O mundo tem necessidade da autêntica "contradição" da consagração religiosa como incessante fermento do renovamento salvífico.
6. Nas vossas mãos levareis acesos os círios da liturgia de hoje.
Eles dizem que Cristo é a luz que ilumina cada homem que vem a este mundo.
Eles são o testemunho da vossa dedicação total a Cristo e a Deus, são o testemunho da vossa consagração.
Estes círios iluminam também vida humana, a vida de cada um de nós. À medida que o círio se queima, derrete-se a cera, e o círio vai-se consumindo.
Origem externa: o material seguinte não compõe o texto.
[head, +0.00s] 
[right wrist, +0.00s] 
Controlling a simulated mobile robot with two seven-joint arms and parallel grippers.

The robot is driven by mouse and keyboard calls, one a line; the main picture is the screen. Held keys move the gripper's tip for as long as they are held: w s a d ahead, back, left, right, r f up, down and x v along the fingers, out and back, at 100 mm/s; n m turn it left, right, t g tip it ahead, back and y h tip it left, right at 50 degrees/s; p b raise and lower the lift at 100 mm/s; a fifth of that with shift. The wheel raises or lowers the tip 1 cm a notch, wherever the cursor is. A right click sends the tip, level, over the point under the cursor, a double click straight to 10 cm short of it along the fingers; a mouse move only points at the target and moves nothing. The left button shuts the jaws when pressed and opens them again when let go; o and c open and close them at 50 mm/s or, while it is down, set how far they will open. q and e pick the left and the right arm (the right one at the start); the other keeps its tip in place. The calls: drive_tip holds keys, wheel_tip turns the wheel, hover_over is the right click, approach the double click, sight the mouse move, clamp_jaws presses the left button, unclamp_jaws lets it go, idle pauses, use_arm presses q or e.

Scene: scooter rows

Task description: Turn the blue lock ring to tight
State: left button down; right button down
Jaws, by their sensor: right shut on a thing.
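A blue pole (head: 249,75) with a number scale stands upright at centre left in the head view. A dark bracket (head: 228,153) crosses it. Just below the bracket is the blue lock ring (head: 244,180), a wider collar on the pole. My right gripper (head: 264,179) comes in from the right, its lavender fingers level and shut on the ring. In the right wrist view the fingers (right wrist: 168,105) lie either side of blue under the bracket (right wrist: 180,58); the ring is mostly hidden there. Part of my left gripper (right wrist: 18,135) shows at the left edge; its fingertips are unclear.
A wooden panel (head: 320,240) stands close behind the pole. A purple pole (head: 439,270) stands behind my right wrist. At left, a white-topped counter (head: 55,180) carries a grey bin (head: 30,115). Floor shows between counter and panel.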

Que a vossa vida se consuma na luz de Cristo!
Seja ela inteira dedicação esponsal ao Seu serviço!
Passe através desta vida a corrente vivificante do mistério da Redenção, atingindo o mundo e os homens, e dirigindo a vossa inteira existência humana para a luz eterna: a luz visão e da glória.
7. Simeão disse a Maria, Mãe de Jesus:
"Uma espada trespassará a tua alma"!
Caros Irmãos e Irmãs!
Das mãos de Maria, acolhei Cristo! Chegue a vós, mediante a Sua alma, o mistério da Redenção!
Todos os planos salvíficos dos corações consagrados sejam sempre evidentes diante do coração da Mãe! Unidos com Ela. Com o olhar fixo em Maria. N'Ela existe uma particular semelhança de Cristo, Esposo das vossas almas.